Google, allié du fisc dans la traque des fraudeurs ? La nouvelle a fait florès dans la presse hexagonale depuis l’article publié par le Canard dans son édition du 9 août. « C’est le monde à l’envers », tacle d’emblée l’hebdomadaire satirique. En effet, Google n’est pas réputé pour être le plus exemplaire des contribuables. En septembre 2019, poursuivi pour fraude fiscale, le membre des GAFAM acceptait de régler un milliard d’euros à la France.

Dans les faits, c’est le français Capgemini qui a été mandaté par Bercy afin d’élaborer l’outil d’investigation. Pour Mark Wolf, ancien directeur adjoint de la direction générale des Finances publiques (DGFiP), toute cette histoire n’est rien d’autre qu’« un marronnier du Canard » tombant à point nommé pour une presse qui n’aurait pas grand-chose à se mettre sous la dent au mois d’août.

« L’enjeu fiscal est sensible pour le cadre supérieur lecteur des Échos, qui n’a pas déclaré sa piscine », ironise l’ancien patron du contrôle fiscal. « Mais l’enjeu monétaire est dérisoire », relativise-t-il au micro de Sputnik.

À ses yeux, les élus locaux sont les principaux destinataires du message diffusé par Le Canard. Ces derniers se sont en effet vu retirer une partie de leurs jouets depuis l’arrivée d’Emmanuel Macron à l’Élysée. D’abord avec l’annonce de la fin progressive de la taxe d’habitation (sur les résidences principales du moins) puis avec les coupes drastiques dans les différents impôts de production. Si les régions se sont entendues avec le palais pour se voir reverser une part de la TVA en compensation, communes et départements se sont retrouvés le bec dans l’eau.

« L’enjeu monétaire est dérisoire »

Certes, le gouvernement a promis aux élus locaux de les dédommager à l’« euro près », via une dotation de l’État.

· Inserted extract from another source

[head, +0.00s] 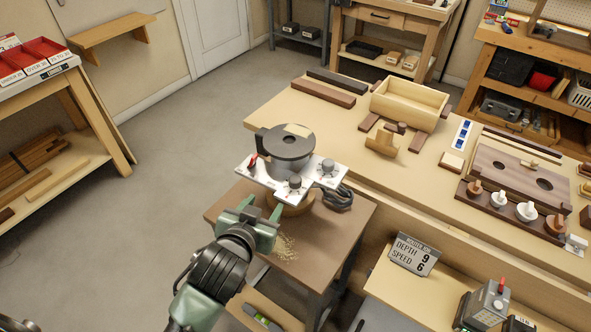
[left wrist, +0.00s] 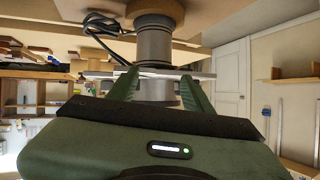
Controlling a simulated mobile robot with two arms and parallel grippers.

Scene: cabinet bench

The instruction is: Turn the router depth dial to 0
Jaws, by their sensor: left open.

Pour autant, cela ne leur rend pas la possibilité d’augmenter à leur guise les taux de prélèvement sur une grosse partie des résidences principales.
Bref, les impôts fonciers demeurent le dernier sanctuaire de l’autonomie fiscale des communes. La perspective de dénicher quelques piscines supplémentaires et autres abris de jardin à taxer est plus que bienvenue.

Marc Wolf résume la situation : « Après la suppression de la taxe d’habitation, la taxe foncière devient la principale ressource autonome des communes. […] Le message aujourd’hui envoyé par l’administration fiscale est : “Nous faisons notre boulot, donc ne nous critiquez pas !” »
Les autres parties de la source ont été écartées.